Number and Operations
Understand numbers, ways of representing numbers, relationships among numbers, and number systems.
Work flexibly with fractions, decimals, and percents to solve problems.
Understand meanings of operations and how they relate to one another.
Understand the meaning and effects of arithmetic operations with fractions, decimals, and integers.
Compute fluently and make reasonable estimates.
Select appropriate methods and tools for computing with fractions and decimals from among mental computation, estimation, calculators or computers, and paper and pencil, depending on the situation, and apply the selected methods.
Develop and analyze algorithms for computing with fractions, decimals, and integers and develop fluency in their use.

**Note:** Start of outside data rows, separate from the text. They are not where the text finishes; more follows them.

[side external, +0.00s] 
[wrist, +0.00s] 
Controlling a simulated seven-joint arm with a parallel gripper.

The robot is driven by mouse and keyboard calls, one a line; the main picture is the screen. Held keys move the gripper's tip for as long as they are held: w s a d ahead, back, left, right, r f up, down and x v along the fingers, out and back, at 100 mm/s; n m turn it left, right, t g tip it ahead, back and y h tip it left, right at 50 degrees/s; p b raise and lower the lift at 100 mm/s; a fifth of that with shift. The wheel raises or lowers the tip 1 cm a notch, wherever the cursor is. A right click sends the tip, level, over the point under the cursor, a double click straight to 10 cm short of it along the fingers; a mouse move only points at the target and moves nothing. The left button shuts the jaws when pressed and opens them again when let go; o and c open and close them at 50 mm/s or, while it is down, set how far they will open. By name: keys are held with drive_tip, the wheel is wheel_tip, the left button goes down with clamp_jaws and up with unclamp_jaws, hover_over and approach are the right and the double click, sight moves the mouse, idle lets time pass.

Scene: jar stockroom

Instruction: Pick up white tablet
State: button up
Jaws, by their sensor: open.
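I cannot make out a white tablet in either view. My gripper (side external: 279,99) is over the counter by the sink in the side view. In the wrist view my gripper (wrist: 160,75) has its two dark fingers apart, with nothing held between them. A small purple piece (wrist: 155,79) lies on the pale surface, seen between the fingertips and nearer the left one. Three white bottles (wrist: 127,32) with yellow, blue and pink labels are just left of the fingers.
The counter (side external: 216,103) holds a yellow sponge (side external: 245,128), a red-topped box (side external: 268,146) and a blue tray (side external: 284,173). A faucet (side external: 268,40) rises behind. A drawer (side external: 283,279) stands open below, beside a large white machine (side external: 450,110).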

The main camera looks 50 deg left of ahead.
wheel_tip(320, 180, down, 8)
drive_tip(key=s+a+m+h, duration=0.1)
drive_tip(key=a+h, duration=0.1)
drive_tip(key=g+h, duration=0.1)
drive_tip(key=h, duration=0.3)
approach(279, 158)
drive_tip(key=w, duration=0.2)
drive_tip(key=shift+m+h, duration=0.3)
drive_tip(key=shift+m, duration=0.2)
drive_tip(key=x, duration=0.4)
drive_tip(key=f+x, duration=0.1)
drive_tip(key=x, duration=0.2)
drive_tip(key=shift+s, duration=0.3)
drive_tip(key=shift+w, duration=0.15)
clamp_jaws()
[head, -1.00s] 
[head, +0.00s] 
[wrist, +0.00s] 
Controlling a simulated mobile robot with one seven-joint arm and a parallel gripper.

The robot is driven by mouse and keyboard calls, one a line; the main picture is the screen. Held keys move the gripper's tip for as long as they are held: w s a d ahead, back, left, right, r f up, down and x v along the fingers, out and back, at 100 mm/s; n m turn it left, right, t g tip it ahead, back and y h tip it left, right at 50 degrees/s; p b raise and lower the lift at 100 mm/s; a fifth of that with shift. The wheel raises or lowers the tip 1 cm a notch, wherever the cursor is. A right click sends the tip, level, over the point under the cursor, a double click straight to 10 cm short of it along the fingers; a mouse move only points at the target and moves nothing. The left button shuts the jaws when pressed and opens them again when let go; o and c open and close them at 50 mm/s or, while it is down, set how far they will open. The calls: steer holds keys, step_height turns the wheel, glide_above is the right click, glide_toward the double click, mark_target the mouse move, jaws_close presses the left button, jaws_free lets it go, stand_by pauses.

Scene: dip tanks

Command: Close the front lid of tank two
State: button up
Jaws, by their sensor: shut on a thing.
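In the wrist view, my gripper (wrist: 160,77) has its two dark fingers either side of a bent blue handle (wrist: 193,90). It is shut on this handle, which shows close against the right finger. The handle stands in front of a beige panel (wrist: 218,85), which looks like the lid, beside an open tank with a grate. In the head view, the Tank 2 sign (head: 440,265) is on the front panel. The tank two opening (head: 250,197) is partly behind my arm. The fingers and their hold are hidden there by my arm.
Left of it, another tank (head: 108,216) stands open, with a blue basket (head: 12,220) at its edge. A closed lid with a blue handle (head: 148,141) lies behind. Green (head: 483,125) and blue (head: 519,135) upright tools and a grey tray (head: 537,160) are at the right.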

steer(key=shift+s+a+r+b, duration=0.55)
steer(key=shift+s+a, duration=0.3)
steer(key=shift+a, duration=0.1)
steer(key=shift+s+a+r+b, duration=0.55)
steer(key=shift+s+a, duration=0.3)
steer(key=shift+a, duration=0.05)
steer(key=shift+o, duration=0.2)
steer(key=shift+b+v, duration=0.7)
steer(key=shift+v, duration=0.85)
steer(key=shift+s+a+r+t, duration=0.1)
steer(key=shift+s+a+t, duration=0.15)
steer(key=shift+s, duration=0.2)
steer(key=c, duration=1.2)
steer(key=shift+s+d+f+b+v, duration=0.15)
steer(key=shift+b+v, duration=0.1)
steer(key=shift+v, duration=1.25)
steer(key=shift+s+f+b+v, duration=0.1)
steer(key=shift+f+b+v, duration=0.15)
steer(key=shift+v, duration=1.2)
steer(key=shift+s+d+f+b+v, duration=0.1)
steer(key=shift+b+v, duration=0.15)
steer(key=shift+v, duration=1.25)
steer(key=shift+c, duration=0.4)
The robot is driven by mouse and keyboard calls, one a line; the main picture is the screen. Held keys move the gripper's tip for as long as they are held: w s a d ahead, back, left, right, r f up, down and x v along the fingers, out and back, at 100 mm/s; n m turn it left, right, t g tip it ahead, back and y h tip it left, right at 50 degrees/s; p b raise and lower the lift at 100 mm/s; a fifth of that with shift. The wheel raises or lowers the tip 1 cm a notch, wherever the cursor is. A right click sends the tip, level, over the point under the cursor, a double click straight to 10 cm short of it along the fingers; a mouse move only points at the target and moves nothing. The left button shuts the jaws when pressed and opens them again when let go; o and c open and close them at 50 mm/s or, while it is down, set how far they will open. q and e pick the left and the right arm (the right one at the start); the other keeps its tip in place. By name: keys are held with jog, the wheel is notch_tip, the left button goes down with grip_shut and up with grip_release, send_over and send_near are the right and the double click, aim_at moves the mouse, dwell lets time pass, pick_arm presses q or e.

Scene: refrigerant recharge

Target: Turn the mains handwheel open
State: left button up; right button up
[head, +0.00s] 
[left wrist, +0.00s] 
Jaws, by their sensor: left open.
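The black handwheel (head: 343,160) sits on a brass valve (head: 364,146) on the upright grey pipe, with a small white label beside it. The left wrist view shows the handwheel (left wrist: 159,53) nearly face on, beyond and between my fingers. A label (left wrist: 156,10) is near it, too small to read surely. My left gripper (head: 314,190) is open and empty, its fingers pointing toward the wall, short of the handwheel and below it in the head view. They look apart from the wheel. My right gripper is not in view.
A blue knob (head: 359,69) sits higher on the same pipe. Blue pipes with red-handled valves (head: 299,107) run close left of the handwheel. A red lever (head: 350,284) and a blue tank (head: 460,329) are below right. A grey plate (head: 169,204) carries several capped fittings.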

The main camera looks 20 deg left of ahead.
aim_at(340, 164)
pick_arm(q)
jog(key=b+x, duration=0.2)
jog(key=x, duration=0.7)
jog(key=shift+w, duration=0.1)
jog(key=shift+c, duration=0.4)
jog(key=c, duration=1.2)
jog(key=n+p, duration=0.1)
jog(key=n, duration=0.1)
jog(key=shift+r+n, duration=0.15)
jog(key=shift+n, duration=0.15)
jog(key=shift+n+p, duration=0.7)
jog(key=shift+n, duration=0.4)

Grade 6 Curriculum Focal Points
Number and Operations: Developing an understanding of and fluency with multiplication and division of fractions and decimals
Students use the meanings of fractions, multiplication and division, and the inverse relationship between multiplication and division to make sense of procedures for multiplying and dividing fractions and explain why they work. They use the relationship between decimals and fractions, as well as the relationship between finite decimals and whole numbers (i.e., a finite decimal multiplied by an appropriate power of 10 is a whole number), to understand and explain the procedures for multiplying and dividing decimals. Students use common procedures to multiply and divide fractions and decimals efficiently and accurately. They multiply and divide fractions and decimals to solve problems, including multi-step problems and problems involving measurement.
Connections to the Grade 6 Focal Points
Number and Operations: Students' work in dividing fractions shows them that they can express the result of dividing two whole numbers as a fraction (viewed as parts of a whole). Students then extend their work in grade 5 with division of whole numbers to give mixed number and decimal solutions to division problems with whole numbers. They recognize that ratio tables not only derive from rows in the multiplication table but also connect with equivalent fractions. Students distinguish multiplicative comparisons from additive comparisons.